37. A method for configuring a controller of a robot for carrying out a specified task, the method comprising:

recording at least one robot parameter and at least one environmental model parameter;

training an agent using at least one simulation based on the recorded robot parameters and environmental model parameters by machine learning on the basis of a specified cost function; and

configuring the controller of the robot based on the trained agent.

38. The method according to claim 37, wherein the specified task comprises at least one motion of the robot, in particular at least one scheduled environmental contact of the robot.

39. The method of claim 37, wherein at least one of:

the robot parameter comprises at least one of:

a kinematic, in particular dynamic, robot parameter,

a load model parameter,

a current robot pose, or

a current robot operating time; or

the environmental model parameter at least one of:

comprises at least one of a CAD model parameter or a robot positioning in the environmental model, or

is ascertained using at least one optical sensor.

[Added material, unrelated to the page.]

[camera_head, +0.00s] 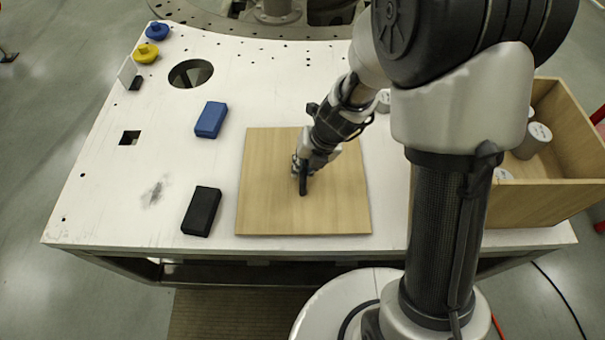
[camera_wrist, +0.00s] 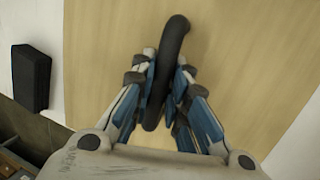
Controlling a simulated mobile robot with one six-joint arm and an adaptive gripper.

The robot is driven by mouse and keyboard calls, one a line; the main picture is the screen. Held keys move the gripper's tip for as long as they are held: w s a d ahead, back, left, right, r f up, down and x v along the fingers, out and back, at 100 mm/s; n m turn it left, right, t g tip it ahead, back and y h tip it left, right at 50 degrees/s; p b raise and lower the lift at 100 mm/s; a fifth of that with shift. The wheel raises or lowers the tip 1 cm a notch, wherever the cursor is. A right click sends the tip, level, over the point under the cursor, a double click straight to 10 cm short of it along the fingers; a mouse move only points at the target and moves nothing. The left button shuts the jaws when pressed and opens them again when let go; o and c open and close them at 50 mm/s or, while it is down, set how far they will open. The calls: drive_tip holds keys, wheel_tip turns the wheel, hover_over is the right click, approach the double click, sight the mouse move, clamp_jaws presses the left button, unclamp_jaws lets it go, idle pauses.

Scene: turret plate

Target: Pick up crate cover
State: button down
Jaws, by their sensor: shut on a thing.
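The crate cover (camera_head: 270,205) is a flat, square light-wood board with a black handle (camera_head: 303,182) at its middle. It lies on or just above the white table; I cannot tell which. My gripper (camera_head: 302,166) is over the middle of the cover, shut on the black handle. In the wrist view, the fingers (camera_wrist: 165,95) close on both sides of the curved black handle (camera_wrist: 172,45), and the wooden cover (camera_wrist: 110,35) fills most of the background. My arm hides part of the cover's right far side in the head view.
An open wooden crate (camera_head: 570,130) holding grey-white cylinders (camera_head: 533,140) stands at the table's right. A blue block (camera_head: 211,120) and a black block (camera_head: 201,211) lie left of the cover. Blue (camera_head: 157,31) and yellow (camera_head: 145,54) knobs sit far left. The white table (camera_head: 100,190) has cut-out holes.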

40. The method of claim 37, wherein at least one of:

the agent comprises an artificial neural network; or

the agent is trained by reinforcement learning.

41. The method of claim 37, further comprising:

further training the configured controller of the robot by machine learning, in particular reinforcement learning, using the robot.

42. The method of claim 37, wherein at least one of:

at least one of the recording, training, or configuring steps comprises user input support by a software assistant, in particular a user interface; or

at least one of the robot parameters or the environmental model parameters are stored in at least one of an asset administration shell or a data cloud.

43. A system for configuring a controller of a robot for carrying out a specified task, the system comprising means for:

configuring the controller of the robot based on the trained agent.